- From: Kay, Michael <Michael.Kay@softwareag.com>
- Date: Tue, 13 Jan 2004 16:57:03 +0100
- To: "Igor Hersht" <igorh@ca.ibm.com>, <public-qt-comments@w3.org>
A personal response, prior to any WG discussion of the comments:
>
> SUGGESTION 1:
>
> 7.4.7 fn:upper-case and 7.4.8 fn:lower-case
> How we can find what language to use? From default collation?
> It is not going to be flexible if from default collation.
> Possible solution- second optional parameter xml:lang
We made the decision to go for a language-independent mapping of
lower-case upper-case and vice-versa; we felt that providing
language-dependent mappings was outside the 80/20 cutoff.

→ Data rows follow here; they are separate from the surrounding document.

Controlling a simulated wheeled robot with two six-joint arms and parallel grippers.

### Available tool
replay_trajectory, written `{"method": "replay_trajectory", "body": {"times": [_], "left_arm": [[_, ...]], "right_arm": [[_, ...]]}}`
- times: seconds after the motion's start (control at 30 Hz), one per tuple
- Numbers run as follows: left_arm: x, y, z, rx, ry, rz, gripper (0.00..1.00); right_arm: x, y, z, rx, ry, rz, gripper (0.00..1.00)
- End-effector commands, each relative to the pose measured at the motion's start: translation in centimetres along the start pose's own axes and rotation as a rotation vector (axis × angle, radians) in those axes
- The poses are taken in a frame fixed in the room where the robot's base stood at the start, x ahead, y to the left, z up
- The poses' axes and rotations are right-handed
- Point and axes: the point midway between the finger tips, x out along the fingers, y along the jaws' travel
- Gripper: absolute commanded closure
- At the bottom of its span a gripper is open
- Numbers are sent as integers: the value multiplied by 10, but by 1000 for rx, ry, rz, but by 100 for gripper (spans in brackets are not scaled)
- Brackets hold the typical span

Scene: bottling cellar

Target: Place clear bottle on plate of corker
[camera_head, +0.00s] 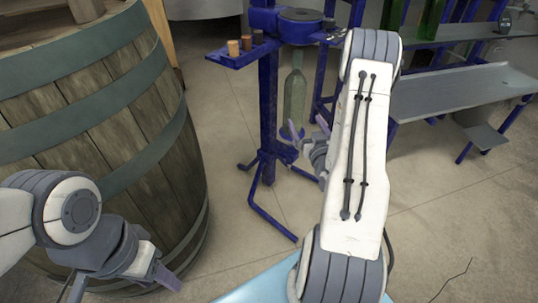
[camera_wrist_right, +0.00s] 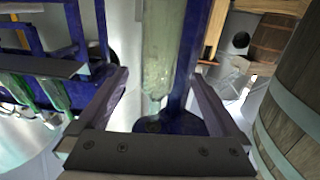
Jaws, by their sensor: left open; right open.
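The clear bottle (camera_head: 294,98) stands upright in the blue corker (camera_head: 268,100), its neck under the corker head (camera_head: 300,28). Its base appears to rest on the round corker plate (camera_head: 285,131), though my right fingers partly cover the contact. My right gripper (camera_head: 307,132) is open in front of the bottle's lower end. In the right wrist view, which looks upside down, the bottle (camera_wrist_right: 164,55) shows beyond the open fingers (camera_wrist_right: 160,95), with its neck toward the picture's bottom. My left gripper (camera_head: 162,272) is open and empty at lower left, by the barrel.
A large wooden barrel (camera_head: 105,120) fills the left side. Corks (camera_head: 234,48) stand on a small blue tray (camera_head: 228,60) on the corker. Green bottles (camera_head: 431,18) and a metal shelf (camera_head: 455,90) are at right. The floor around the corker legs is clear.

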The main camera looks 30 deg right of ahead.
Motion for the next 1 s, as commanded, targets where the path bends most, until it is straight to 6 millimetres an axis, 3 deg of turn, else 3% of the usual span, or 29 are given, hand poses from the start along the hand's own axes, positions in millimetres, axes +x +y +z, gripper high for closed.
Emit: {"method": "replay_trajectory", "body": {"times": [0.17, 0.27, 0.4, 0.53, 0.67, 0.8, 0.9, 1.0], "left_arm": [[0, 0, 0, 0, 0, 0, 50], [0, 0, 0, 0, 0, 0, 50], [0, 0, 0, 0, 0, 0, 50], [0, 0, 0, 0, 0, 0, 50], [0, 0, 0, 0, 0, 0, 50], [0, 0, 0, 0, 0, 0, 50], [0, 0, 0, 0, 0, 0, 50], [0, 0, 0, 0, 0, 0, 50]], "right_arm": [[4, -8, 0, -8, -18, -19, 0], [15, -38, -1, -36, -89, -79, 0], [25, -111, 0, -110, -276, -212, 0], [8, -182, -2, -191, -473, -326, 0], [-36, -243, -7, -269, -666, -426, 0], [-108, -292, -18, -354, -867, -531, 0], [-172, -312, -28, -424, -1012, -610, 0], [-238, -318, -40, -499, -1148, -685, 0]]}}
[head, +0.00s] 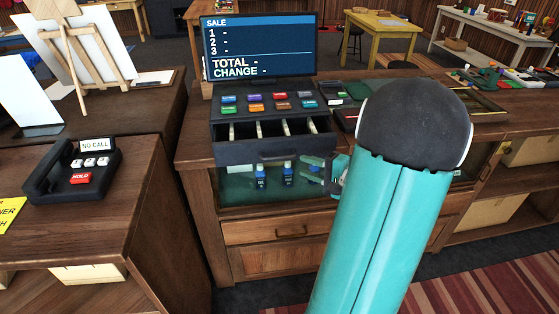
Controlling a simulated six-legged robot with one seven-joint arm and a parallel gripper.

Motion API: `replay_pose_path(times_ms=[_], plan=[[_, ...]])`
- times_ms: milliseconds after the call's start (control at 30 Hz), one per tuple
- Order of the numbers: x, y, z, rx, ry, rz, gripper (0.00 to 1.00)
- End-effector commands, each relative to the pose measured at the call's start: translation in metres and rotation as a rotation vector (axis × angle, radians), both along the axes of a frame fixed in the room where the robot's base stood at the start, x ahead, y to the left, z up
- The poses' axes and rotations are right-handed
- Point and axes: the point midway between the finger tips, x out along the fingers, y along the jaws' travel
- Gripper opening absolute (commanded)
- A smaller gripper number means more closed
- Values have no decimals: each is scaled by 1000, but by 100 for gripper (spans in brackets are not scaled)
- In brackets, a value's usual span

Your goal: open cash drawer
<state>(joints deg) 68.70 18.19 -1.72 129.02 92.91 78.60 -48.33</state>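The cash register (262,107) stands on the wooden counter, with colored buttons on its sloped top and a screen (258,47) behind them reading SALE, TOTAL and CHANGE. Its dark cash drawer (275,151) is pulled out toward me, and its compartments with light dividers show. My gripper (318,172) is just below the right part of the drawer front, in front of the counter's glass. It is small in view and partly hidden by my teal arm. Its jaws look apart, with nothing visible between them. I cannot tell whether it touches the drawer.
A phone (74,170) with a red HOLD button sits on the left counter (120,200). A card reader (338,93) is right of the register. Blue bottles (288,174) stand behind the glass. A striped rug (495,285) covers the floor at lower right.

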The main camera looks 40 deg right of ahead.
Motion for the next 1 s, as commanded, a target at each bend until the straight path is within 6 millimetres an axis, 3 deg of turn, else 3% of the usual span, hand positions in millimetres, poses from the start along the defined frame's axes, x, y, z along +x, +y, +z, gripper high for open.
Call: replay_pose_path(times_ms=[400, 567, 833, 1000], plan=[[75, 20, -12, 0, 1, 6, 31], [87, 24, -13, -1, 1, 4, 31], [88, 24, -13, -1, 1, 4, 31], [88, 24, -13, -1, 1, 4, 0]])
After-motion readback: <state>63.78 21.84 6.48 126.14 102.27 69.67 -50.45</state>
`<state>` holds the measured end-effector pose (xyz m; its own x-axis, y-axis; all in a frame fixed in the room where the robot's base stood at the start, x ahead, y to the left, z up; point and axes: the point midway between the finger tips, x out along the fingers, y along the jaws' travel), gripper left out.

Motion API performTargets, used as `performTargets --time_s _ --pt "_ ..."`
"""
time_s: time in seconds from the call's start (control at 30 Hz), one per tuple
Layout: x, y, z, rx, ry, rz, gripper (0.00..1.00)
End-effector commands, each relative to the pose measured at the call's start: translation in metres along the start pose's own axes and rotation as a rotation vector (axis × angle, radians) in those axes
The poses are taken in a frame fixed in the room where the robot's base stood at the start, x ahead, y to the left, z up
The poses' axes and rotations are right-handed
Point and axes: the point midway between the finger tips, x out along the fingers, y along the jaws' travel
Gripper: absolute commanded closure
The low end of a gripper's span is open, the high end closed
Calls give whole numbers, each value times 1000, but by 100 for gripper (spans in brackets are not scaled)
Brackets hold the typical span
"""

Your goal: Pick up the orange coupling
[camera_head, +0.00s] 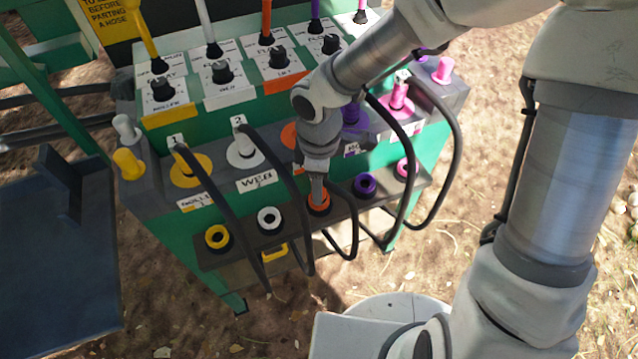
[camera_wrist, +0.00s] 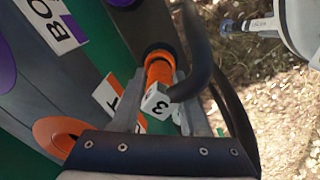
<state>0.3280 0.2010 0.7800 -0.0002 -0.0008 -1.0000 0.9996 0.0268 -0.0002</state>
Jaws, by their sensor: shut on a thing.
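The orange coupling (camera_head: 319,204) sits in the front lower rack of the green machine, between a white and a purple one. In the wrist view the orange coupling (camera_wrist: 159,70) stands in a dark round socket, with a white block marked 3 (camera_wrist: 156,103) and a black hose at its end. My gripper (camera_head: 318,188) reaches down to it from above. In the wrist view my gripper (camera_wrist: 163,88) has a finger on each side of the coupling and is shut on it. The fingers partly hide its sides.
An orange port (camera_wrist: 62,134) lies beside my gripper. Yellow (camera_head: 217,237), white (camera_head: 269,219) and purple (camera_head: 365,185) sockets share the lower rack (camera_head: 240,258). Black hoses loop in front. Levers and knobs stand behind. Straw-covered ground is open at the right.

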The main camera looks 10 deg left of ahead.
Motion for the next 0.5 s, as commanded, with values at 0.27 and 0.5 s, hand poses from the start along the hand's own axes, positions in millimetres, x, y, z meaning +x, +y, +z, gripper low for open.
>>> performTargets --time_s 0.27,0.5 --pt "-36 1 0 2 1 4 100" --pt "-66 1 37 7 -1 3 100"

Remember that
there is plenty of provision for additional functions to be provided
outside the core library.
>
> SUGGESTION 2:
>
> 7.5 Functions Based on Substring Matching
> The rules are ambiguous if there are ignorable collation units.
>
> example
> '-' is ignorable for some collations. substring-before("a-b",
> "b") returns "a" or "a-"?
>
> Matching rules should be more precise and based on
> http://www.unicode.org/unicode/reports/tr10/> #Searching
> (e.g.
> minimal or maximal.
> For all positive i and
> j, there is no match at Q[s-i,e+j].)
>
I don't think we want to be too prescriptive in terms of the collation
algorithms that vendors use. But I agree with you that the rules for
substring-before and substring-after could be clearer.
I would suggest that substring-before($s1, $s2) is defined as:
substring($s1, 1, $n -1) where $n is the lowest integer that satisfies
starts-with(substring($s1, $n), $s2)
And substring-after($s1, $s2) is defined as:
substring($s1, $n + string-length($s2)) where $n in the lowest integer
that satisfies starts-with(substring($s1, $n), $s2)
(these rules will need augmenting for the case where there is no match).
I think the rules for starts-with, contains, and ends-with are
unambiguous.
Michael Kay
Received on Tuesday, 13 January 2004 10:56:42 UTC